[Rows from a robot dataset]
start

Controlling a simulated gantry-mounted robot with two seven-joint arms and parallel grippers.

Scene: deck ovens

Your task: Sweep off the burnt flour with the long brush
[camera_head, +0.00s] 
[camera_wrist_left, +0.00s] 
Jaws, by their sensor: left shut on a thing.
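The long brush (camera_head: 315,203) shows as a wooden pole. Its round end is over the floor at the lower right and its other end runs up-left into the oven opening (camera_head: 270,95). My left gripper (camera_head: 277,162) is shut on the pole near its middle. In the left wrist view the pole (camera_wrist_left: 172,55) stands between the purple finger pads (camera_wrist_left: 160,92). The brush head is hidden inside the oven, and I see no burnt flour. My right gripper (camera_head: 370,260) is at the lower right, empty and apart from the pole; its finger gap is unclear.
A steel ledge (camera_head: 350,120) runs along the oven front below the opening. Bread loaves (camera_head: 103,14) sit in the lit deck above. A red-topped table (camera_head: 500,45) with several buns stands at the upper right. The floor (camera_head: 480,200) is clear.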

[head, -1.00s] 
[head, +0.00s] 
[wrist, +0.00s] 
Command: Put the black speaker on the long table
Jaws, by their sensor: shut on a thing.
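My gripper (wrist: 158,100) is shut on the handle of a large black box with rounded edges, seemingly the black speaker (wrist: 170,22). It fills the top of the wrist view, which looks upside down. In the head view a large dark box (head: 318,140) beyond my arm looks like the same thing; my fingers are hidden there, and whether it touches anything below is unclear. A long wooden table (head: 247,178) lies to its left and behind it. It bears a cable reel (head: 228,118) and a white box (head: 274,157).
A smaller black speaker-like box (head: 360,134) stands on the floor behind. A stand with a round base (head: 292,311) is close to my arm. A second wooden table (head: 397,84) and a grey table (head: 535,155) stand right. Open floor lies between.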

end
start

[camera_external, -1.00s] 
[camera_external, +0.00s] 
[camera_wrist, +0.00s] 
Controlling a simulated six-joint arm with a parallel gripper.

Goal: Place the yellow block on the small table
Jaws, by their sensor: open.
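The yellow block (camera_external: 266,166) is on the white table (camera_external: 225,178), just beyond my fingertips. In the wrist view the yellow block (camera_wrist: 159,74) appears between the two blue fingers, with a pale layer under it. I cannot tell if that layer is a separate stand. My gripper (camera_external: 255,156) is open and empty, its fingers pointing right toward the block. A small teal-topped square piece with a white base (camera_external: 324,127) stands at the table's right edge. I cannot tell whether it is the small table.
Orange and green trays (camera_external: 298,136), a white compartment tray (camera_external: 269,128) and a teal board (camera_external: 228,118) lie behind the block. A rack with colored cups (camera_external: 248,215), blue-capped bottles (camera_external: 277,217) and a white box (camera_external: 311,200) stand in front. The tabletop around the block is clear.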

end
start

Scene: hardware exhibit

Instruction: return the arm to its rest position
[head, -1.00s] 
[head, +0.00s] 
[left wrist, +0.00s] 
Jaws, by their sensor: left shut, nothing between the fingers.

end

**Directive:**
Each line in the listing above that contains "simulated" should be copied.

**Written solution:**
Controlling a simulated gantry-mounted robot with two seven-joint arms and parallel grippers.
Controlling a simulated six-joint arm with a parallel gripper.

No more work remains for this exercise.